# STATED EXERCISE
Write out every record in full, exactly as written, please.

# GIVEN RECORDS

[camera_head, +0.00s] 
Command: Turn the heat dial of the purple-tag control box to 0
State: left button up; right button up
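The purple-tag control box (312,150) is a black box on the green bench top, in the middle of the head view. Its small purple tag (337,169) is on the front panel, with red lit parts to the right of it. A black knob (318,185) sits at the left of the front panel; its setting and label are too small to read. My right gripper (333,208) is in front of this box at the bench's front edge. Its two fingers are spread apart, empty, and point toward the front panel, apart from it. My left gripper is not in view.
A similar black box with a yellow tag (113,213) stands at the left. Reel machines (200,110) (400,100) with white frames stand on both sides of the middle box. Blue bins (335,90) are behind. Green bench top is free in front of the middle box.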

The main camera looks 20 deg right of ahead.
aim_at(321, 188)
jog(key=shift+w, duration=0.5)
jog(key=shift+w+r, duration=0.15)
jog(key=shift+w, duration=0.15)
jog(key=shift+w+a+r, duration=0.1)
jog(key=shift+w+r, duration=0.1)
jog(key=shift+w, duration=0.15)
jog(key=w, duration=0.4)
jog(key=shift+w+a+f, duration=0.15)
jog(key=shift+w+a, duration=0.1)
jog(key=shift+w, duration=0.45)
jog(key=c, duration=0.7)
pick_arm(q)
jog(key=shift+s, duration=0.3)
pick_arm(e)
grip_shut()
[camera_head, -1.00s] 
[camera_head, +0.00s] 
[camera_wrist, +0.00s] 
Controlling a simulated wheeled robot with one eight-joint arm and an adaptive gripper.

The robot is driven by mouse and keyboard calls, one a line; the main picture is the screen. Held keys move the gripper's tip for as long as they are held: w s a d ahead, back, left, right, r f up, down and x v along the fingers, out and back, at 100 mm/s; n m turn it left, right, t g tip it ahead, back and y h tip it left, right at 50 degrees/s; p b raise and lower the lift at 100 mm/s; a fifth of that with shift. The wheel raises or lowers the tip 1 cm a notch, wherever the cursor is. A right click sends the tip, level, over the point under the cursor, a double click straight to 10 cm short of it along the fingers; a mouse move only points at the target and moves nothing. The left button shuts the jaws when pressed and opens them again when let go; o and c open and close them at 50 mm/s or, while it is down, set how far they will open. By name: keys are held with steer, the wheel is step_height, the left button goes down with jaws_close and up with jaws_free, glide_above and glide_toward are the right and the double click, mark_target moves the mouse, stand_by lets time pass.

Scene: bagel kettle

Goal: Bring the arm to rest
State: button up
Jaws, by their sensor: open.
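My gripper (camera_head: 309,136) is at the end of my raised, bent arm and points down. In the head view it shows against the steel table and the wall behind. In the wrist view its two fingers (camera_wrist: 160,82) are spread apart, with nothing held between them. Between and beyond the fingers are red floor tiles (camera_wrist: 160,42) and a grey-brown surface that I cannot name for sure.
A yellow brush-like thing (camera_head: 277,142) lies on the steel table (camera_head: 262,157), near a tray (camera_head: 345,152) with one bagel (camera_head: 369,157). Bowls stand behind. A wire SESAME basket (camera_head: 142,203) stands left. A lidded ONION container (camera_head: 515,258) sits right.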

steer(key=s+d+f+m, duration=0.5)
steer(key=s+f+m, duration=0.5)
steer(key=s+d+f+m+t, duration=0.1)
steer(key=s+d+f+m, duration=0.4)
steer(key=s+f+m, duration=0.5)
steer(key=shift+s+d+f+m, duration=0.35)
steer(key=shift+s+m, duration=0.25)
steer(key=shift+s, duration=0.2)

# TASK ANSWER
[camera_head, +0.00s] 
Command: Turn the heat dial of the purple-tag control box to 0
State: left button up; right button up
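The purple-tag control box (312,150) is a black box on the green bench top, in the middle of the head view. Its small purple tag (337,169) is on the front panel, with red lit parts to the right of it. A black knob (318,185) sits at the left of the front panel; its setting and label are too small to read. My right gripper (333,208) is in front of this box at the bench's front edge. Its two fingers are spread apart, empty, and point toward the front panel, apart from it. My left gripper is not in view.
A similar black box with a yellow tag (113,213) stands at the left. Reel machines (200,110) (400,100) with white frames stand on both sides of the middle box. Blue bins (335,90) are behind. Green bench top is free in front of the middle box.

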The main camera looks 20 deg right of ahead.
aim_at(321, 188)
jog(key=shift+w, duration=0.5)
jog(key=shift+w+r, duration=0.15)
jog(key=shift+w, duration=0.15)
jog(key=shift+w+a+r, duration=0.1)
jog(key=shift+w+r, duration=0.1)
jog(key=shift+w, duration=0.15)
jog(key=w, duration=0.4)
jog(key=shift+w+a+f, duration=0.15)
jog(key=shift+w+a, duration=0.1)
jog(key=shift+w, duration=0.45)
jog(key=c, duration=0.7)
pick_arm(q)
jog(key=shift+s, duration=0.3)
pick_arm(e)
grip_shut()
[camera_head, -1.00s] 
[camera_head, +0.00s] 
[camera_wrist, +0.00s] 
Controlling a simulated wheeled robot with one eight-joint arm and an adaptive gripper.

The robot is driven by mouse and keyboard calls, one a line; the main picture is the screen. Held keys move the gripper's tip for as long as they are held: w s a d ahead, back, left, right, r f up, down and x v along the fingers, out and back, at 100 mm/s; n m turn it left, right, t g tip it ahead, back and y h tip it left, right at 50 degrees/s; p b raise and lower the lift at 100 mm/s; a fifth of that with shift. The wheel raises or lowers the tip 1 cm a notch, wherever the cursor is. A right click sends the tip, level, over the point under the cursor, a double click straight to 10 cm short of it along the fingers; a mouse move only points at the target and moves nothing. The left button shuts the jaws when pressed and opens them again when let go; o and c open and close them at 50 mm/s or, while it is down, set how far they will open. By name: keys are held with steer, the wheel is step_height, the left button goes down with jaws_close and up with jaws_free, glide_above and glide_toward are the right and the double click, mark_target moves the mouse, stand_by lets time pass.

Scene: bagel kettle

Goal: Bring the arm to rest
State: button up
Jaws, by their sensor: open.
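My gripper (camera_head: 309,136) is at the end of my raised, bent arm and points down. In the head view it shows against the steel table and the wall behind. In the wrist view its two fingers (camera_wrist: 160,82) are spread apart, with nothing held between them. Between and beyond the fingers are red floor tiles (camera_wrist: 160,42) and a grey-brown surface that I cannot name for sure.
A yellow brush-like thing (camera_head: 277,142) lies on the steel table (camera_head: 262,157), near a tray (camera_head: 345,152) with one bagel (camera_head: 369,157). Bowls stand behind. A wire SESAME basket (camera_head: 142,203) stands left. A lidded ONION container (camera_head: 515,258) sits right.

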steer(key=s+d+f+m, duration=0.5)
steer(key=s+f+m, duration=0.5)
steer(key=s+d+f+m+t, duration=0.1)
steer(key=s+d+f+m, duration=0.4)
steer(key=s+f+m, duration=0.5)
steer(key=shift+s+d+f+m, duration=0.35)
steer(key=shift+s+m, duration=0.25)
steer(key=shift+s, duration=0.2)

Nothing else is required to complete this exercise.